EXERCISE PROMPT: Wherever the string "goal" appears, copy the whole line.

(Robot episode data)
((

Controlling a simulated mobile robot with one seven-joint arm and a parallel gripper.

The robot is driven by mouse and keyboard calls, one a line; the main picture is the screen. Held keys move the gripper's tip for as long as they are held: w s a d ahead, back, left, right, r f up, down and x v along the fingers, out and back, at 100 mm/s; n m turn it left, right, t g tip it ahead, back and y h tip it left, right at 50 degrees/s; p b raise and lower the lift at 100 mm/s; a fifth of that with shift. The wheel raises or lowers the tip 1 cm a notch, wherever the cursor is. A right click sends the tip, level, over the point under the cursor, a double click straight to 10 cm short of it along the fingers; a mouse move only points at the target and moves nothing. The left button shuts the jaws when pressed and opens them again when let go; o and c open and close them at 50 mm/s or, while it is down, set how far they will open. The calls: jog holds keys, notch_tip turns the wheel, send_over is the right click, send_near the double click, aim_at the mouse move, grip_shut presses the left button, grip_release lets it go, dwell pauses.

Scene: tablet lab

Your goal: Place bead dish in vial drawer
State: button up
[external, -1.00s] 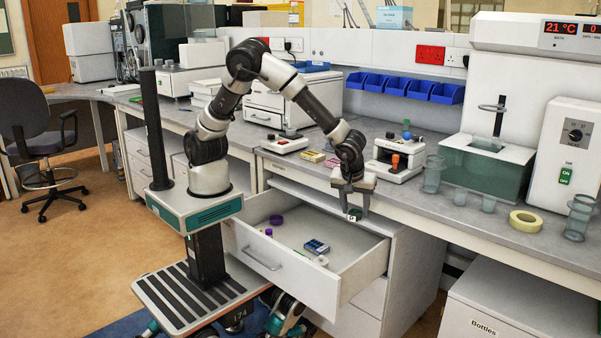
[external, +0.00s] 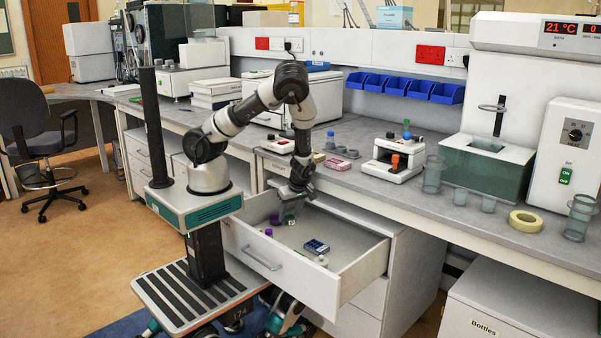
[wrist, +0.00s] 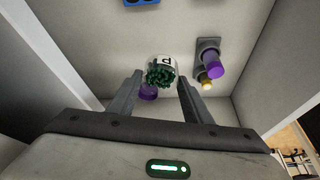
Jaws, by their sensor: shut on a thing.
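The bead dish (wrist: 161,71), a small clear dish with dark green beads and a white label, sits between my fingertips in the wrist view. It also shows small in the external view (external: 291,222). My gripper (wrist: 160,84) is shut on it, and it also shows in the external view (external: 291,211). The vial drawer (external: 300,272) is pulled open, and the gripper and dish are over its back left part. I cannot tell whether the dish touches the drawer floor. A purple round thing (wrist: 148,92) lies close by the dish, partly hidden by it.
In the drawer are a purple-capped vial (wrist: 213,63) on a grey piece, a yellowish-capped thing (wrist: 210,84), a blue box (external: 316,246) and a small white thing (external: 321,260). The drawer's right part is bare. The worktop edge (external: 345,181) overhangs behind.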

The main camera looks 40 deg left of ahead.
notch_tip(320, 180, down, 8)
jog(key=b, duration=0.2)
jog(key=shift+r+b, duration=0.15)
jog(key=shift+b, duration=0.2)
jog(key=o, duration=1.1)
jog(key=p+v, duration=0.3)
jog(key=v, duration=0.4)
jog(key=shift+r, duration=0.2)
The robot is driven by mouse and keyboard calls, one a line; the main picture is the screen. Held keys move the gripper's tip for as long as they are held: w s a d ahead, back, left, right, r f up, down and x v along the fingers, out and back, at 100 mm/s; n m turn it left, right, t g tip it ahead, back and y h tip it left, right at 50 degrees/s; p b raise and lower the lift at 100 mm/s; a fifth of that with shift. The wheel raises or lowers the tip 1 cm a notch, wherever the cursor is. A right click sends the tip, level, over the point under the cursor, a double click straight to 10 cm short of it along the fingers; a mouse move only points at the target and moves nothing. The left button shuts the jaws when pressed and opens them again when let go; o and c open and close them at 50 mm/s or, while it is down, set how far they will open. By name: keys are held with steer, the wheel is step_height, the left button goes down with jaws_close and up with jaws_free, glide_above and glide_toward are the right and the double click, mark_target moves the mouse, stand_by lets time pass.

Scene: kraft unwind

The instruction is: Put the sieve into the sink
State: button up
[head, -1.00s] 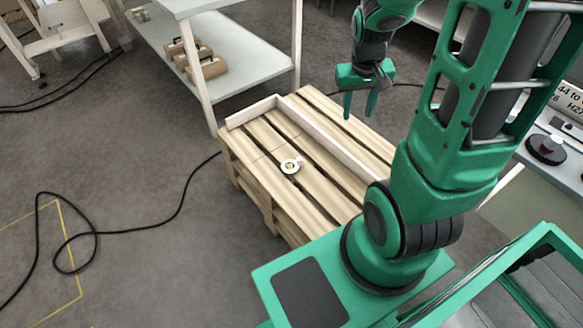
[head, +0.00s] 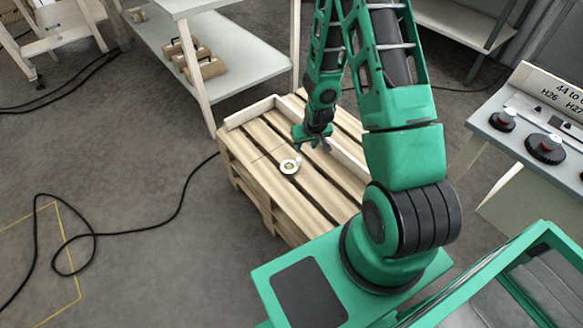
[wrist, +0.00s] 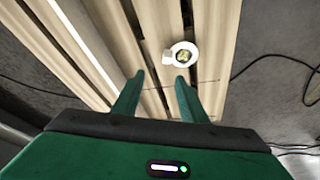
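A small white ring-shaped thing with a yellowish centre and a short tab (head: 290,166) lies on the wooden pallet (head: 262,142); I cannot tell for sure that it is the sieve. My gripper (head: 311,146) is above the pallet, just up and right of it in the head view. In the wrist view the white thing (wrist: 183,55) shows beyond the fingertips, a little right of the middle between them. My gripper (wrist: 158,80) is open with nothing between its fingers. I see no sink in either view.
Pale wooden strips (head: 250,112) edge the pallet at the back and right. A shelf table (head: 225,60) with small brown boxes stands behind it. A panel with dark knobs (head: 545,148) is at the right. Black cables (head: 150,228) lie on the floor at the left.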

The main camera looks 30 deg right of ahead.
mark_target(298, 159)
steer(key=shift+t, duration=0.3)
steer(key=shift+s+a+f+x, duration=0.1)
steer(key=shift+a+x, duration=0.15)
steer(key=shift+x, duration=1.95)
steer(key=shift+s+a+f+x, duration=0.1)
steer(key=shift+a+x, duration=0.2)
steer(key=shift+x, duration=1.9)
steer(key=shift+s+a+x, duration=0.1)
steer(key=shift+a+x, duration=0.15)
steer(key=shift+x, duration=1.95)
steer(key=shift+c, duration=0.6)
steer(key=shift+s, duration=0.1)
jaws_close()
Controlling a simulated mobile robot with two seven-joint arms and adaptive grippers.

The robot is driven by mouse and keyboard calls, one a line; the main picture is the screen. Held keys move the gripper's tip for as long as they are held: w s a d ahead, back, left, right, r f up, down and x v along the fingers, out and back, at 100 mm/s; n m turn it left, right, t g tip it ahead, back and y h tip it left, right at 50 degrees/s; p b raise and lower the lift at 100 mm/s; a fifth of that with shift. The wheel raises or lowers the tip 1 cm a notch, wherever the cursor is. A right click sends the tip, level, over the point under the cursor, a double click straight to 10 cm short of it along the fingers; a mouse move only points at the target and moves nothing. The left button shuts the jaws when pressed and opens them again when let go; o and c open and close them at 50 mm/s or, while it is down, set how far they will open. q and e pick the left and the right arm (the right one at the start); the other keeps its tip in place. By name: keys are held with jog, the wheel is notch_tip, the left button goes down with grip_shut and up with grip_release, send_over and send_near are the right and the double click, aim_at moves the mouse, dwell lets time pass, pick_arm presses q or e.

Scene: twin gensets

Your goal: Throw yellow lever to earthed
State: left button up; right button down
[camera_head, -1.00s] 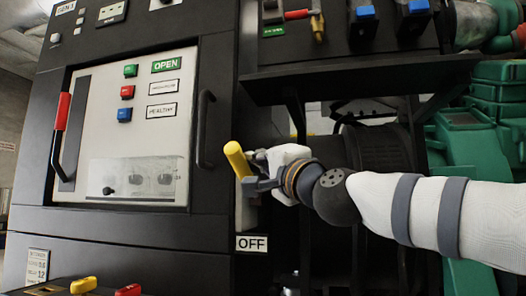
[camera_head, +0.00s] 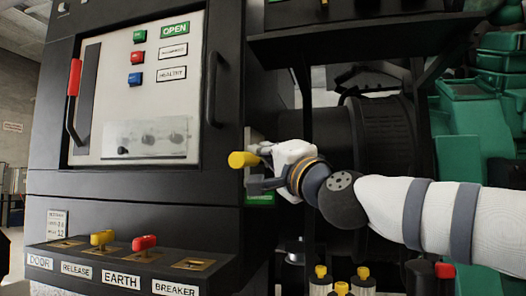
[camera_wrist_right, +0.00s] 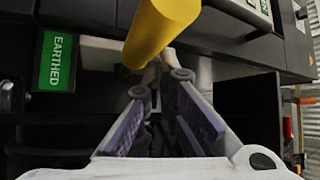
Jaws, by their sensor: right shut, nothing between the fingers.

))

RESPONSE BELOW:
Your goal: Place bead dish in vial drawer
Your goal: Throw yellow lever to earthed

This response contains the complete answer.